# WRITTEN EXERCISE
Report how many lines in the listing below include the word "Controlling". Write nothing besides the number.

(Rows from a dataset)
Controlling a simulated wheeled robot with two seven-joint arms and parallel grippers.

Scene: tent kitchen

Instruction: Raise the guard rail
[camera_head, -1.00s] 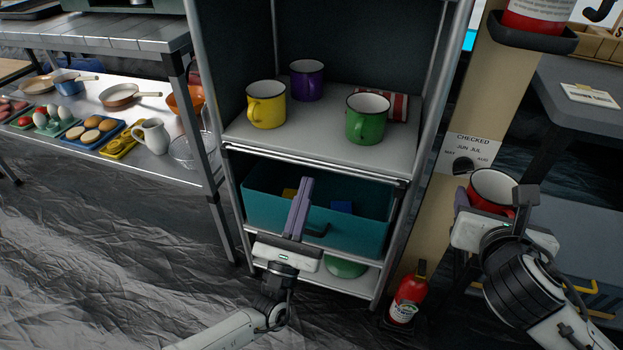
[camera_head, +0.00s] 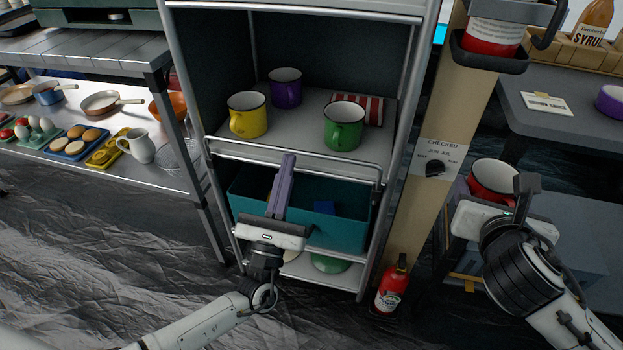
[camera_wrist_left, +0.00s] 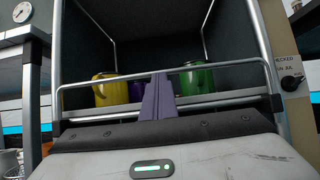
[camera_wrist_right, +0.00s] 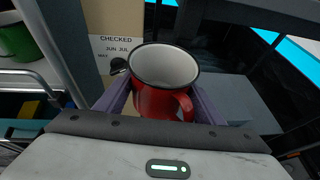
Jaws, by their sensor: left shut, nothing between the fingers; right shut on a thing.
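The guard rail (camera_head: 335,160) is a thin metal bar across the front of the shelf unit's mug shelf (camera_head: 300,135). It stands a little above the shelf's front edge. In the left wrist view the rail (camera_wrist_left: 225,64) crosses in front of the mugs. My left gripper (camera_head: 288,158) is shut and empty, its fingertips at the middle of the rail; I cannot tell whether they touch it. My right gripper (camera_head: 488,200) is shut on a red mug (camera_wrist_right: 165,75), held to the right of the unit, clear of the rail.
A yellow mug (camera_head: 248,115), a purple mug (camera_head: 285,88) and a green mug (camera_head: 343,127) stand on the shelf behind the rail. A teal bin (camera_head: 345,232) is below. A post with a dial (camera_head: 435,168) and a fire extinguisher (camera_head: 392,288) are at right.

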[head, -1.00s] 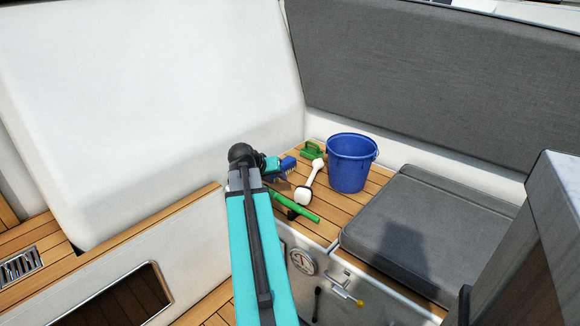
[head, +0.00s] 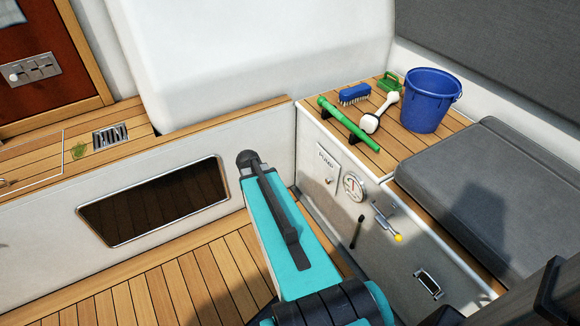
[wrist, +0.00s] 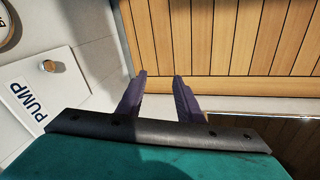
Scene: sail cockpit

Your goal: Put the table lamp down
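No thing in view is plainly a table lamp. A white object with a rounded, dark-banded end and a narrow neck (head: 381,113) lies on the wooden bench top; I cannot tell if it is the lamp. My gripper (wrist: 159,77) shows in the wrist view with its two dark fingers apart and nothing between them. It points at the cockpit floor, beside the wall with the PUMP panel. In the head view my arm hides the gripper.
On the bench top (head: 394,146) are a green cylinder (head: 348,127), a blue brush (head: 354,95), a green-handled item (head: 389,83) and a blue bucket (head: 432,98). A grey cushion (head: 500,190) lies to their right. The slatted floor (head: 160,285) is clear.

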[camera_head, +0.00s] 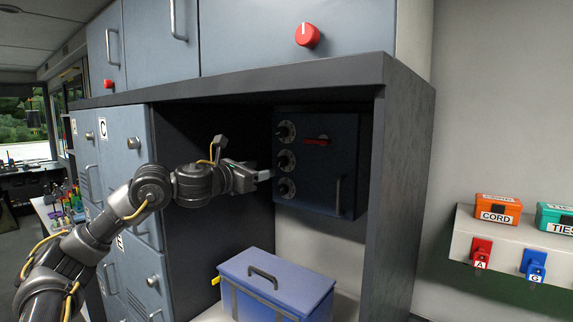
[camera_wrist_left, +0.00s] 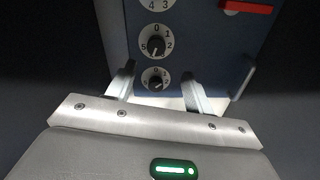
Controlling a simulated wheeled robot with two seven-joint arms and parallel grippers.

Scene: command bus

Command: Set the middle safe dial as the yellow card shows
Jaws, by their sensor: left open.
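The dark blue safe (camera_head: 341,165) hangs in the open bay with three dials in a column on its left side. The middle dial (camera_head: 285,160) has a black knob on a white numbered face; it also shows in the left wrist view (camera_wrist_left: 156,46). Its exact setting is too small to tell. My left gripper (camera_head: 264,175) is open in front of the lower part of the column. In the left wrist view its two fingers (camera_wrist_left: 158,86) stand apart, with the bottom dial (camera_wrist_left: 155,79) seen between them, just below the middle dial. No yellow card is visible. My right gripper is out of view.
The safe has a red handle (camera_head: 317,141) and an upright bar (camera_head: 338,194) at its right. A blue box (camera_head: 277,284) with a lid handle stands below. The bay's right wall (camera_head: 400,190) and top edge (camera_head: 250,82) enclose the space. Lockers (camera_head: 130,150) line the left.

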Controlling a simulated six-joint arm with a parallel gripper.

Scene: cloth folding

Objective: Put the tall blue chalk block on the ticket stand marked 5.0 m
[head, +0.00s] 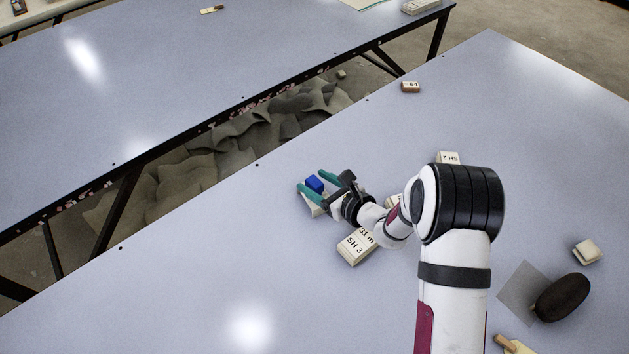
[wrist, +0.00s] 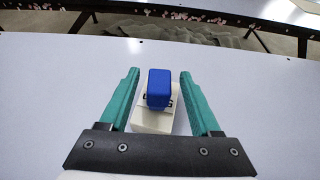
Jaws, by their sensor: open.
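The blue chalk block (head: 314,184) sits on top of a cream ticket stand (head: 312,206) near the table's far edge. In the wrist view the blue block (wrist: 159,88) stands upright on the stand (wrist: 153,121), and the stand's printed mark is mostly hidden behind it. My gripper (head: 311,183) is open around the block, with one teal finger on each side. In the wrist view there is a gap between each finger and the block, so my gripper (wrist: 158,80) touches neither side.
Other stands are marked SH 3 with 31 m (head: 356,247), SH 2 (head: 449,158) and 64 (head: 411,87). A cream block (head: 587,251) is nearby. The left of the table is clear.

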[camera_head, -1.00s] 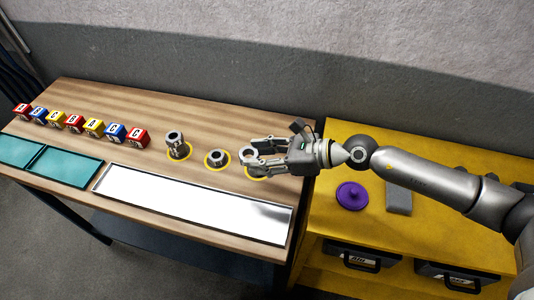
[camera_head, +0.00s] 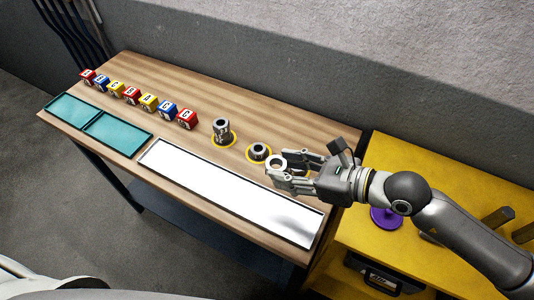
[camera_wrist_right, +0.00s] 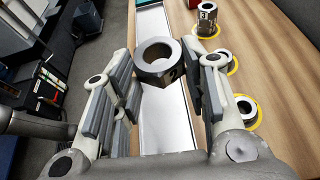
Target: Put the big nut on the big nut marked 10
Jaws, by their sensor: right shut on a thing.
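My right gripper (camera_head: 288,174) is shut on a big grey nut (camera_head: 276,162) with a wide round hole. In the right wrist view the nut (camera_wrist_right: 157,62) sits between the fingertips and shows a dark digit on its side, perhaps a 2. It appears raised above the bench. A taller stack of nut-like pieces (camera_head: 222,131) stands upright on a yellow ring to its left. A lower grey nut (camera_head: 258,151) sits on another yellow ring between them. The wrist view shows a further nut-like piece (camera_wrist_right: 246,108) on a third ring. I cannot read a 10. My left gripper is out of view.
A long white panel (camera_head: 230,192) lies along the front of the wooden bench (camera_head: 190,88). Several lettered cubes (camera_head: 132,96) and two teal trays (camera_head: 117,133) are at the left. A yellow cabinet (camera_head: 400,160) with a purple lidlike piece (camera_head: 385,218) adjoins at the right.

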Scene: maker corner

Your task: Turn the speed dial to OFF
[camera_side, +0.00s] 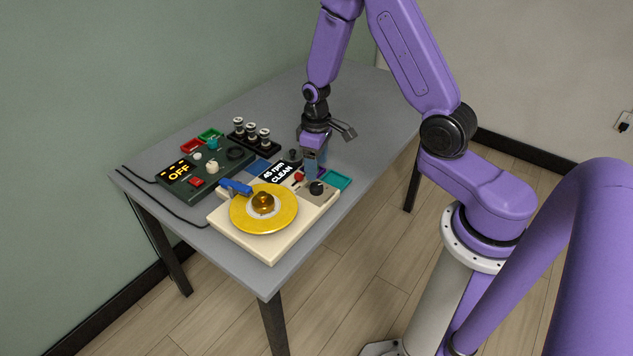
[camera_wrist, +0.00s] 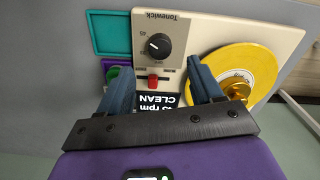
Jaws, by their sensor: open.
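The speed dial is a round black knob (camera_wrist: 158,45) on a grey panel of the cream record player (camera_wrist: 272,33). In the wrist view its white pointer mark lies toward the left, slightly up. Small markings around it are hard to read. In the side view the dial (camera_side: 316,187) sits at the player's right corner. A black sign (camera_side: 280,173) reads "45 rpm CLEAN". My gripper (camera_side: 311,168) is above the player's back edge, pointing down. In the wrist view my gripper (camera_wrist: 161,72) is open, fingers apart and empty, with the dial ahead between them and untouched.
A red slider (camera_wrist: 153,82) is beside the dial. A teal tray (camera_side: 337,180) adjoins the player. A dark green box (camera_side: 190,178) showing "OFF" stands left. The table's right back is clear.

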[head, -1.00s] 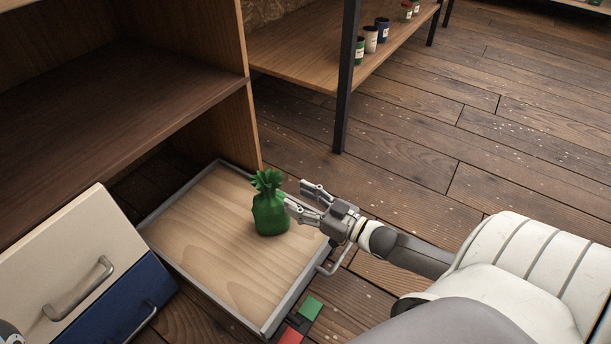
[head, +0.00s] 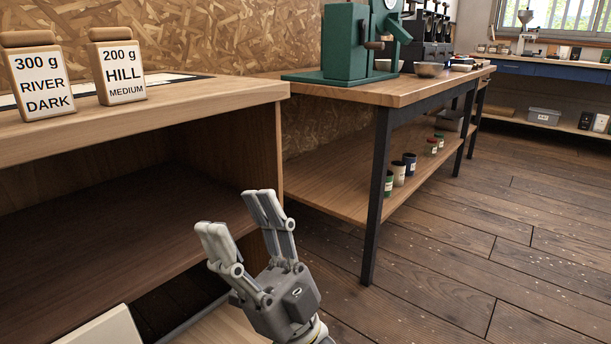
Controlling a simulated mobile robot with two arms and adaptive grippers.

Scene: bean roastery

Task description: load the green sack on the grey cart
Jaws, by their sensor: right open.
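My right gripper (head: 244,222) is in the lower middle of the head view, pointing up, with its fingers apart and nothing between them. It is in front of the open wooden cabinet (head: 140,130). The green sack is not in view now. A corner of the wood-bottomed tray or drawer (head: 222,328) shows below the gripper at the bottom edge; the rest is out of frame or hidden. I see no grey cart. My left gripper is not in view.
Two labelled jars, River Dark (head: 40,85) and Hill Medium (head: 119,74), stand on the cabinet top. A workbench (head: 400,92) with a green machine (head: 346,45) stands behind. Small cans (head: 399,173) are on its lower shelf. The floor (head: 470,235) at right is clear.

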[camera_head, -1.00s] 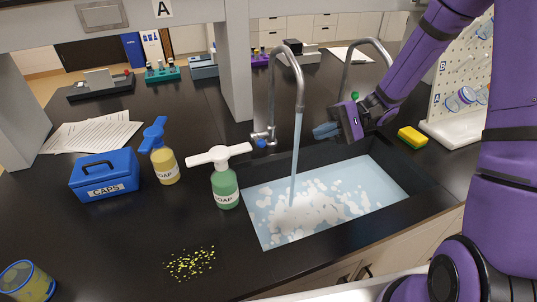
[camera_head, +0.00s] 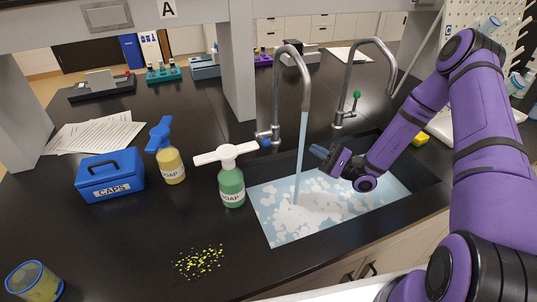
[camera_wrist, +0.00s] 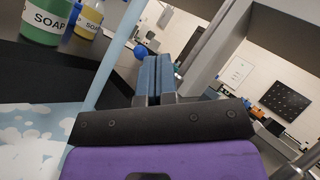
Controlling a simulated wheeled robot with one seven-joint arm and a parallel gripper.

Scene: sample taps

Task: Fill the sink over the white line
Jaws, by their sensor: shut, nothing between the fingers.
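The sink (camera_head: 262,214) holds pale blue water with white foam patches (camera_head: 310,205). A stream (camera_head: 299,158) runs into it from the left tap (camera_head: 278,95), which has a blue knob (camera_head: 266,142). The stream also shows in the wrist view (camera_wrist: 108,58). The right tap (camera_head: 346,80) has a green knob (camera_head: 356,95), and no water shows from it. My gripper (camera_head: 318,151) is shut and empty, just right of the stream above the sink. In the wrist view its blue fingers (camera_wrist: 155,72) point toward the blue knob (camera_wrist: 140,52). I cannot make out the white line.
A green soap bottle (camera_head: 231,187) stands close to the sink's left edge, with a yellow soap bottle (camera_head: 171,166) and a blue caps box (camera_head: 110,178) farther left. A yellow sponge (camera_head: 421,138) lies behind my arm. Yellow-green bits (camera_head: 199,262) lie on the front counter.

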# EXERCISE SOLUTION
5